• [Short task]:
Give back exactly the lines running from the line that holds "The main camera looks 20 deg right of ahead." through the line that holds "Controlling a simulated", ends included, and no other lines.
--- Input records ---
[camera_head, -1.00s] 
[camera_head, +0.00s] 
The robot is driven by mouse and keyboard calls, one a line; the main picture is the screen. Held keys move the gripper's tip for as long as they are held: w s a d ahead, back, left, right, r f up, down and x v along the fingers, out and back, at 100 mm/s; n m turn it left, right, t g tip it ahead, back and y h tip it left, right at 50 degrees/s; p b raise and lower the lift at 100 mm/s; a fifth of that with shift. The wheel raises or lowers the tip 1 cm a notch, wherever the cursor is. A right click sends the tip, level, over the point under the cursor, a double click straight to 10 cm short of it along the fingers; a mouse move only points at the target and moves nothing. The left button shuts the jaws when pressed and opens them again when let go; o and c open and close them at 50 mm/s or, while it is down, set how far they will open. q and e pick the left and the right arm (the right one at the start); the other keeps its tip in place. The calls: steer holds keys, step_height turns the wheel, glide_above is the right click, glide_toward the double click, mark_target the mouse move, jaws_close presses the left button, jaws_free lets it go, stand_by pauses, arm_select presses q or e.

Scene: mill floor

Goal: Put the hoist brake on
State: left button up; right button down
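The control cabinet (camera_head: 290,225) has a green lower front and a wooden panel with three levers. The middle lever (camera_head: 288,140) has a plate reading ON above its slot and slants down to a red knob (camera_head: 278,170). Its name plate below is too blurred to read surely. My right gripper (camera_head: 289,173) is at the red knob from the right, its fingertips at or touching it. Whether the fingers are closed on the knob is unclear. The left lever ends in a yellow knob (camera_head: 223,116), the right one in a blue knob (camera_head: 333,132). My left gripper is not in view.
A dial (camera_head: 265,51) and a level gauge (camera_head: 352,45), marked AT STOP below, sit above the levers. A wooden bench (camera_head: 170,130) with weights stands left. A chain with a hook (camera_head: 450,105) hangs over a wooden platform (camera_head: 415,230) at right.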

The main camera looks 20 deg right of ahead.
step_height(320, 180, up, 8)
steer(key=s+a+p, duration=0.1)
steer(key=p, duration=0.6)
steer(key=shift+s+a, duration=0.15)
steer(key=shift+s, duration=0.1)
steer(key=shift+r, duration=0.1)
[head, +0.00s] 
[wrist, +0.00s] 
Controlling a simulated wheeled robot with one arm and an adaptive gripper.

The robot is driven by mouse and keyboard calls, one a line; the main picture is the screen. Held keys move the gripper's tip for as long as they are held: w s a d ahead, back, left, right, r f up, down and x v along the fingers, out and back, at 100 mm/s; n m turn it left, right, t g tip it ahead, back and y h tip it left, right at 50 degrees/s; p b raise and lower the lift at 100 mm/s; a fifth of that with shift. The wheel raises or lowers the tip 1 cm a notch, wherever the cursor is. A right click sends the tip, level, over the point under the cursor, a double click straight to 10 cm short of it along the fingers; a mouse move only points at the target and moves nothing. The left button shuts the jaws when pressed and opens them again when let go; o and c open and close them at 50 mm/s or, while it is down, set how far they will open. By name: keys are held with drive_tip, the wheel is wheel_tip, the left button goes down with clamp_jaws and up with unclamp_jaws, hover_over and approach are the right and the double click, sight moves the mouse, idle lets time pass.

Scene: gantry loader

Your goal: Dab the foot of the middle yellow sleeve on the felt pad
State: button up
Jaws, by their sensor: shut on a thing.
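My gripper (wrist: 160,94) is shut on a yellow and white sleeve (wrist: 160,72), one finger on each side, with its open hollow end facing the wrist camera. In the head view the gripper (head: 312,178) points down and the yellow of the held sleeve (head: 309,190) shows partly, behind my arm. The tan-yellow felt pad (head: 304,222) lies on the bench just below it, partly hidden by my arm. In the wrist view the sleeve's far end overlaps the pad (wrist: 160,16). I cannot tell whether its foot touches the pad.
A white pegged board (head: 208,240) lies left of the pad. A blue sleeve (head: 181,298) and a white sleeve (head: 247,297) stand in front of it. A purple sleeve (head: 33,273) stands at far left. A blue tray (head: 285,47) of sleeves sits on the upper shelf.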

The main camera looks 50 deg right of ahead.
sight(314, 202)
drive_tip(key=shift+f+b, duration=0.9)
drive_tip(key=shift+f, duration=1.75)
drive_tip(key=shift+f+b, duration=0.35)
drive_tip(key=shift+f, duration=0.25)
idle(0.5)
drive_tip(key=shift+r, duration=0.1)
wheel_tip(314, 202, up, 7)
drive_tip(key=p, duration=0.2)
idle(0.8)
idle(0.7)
---
• [Answer in full]:
The main camera looks 20 deg right of ahead.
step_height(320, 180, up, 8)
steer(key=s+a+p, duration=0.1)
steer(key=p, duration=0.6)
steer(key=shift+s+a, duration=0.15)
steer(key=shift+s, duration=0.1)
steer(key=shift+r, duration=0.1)
[head, +0.00s] 
[wrist, +0.00s] 
Controlling a simulated wheeled robot with one arm and an adaptive gripper.

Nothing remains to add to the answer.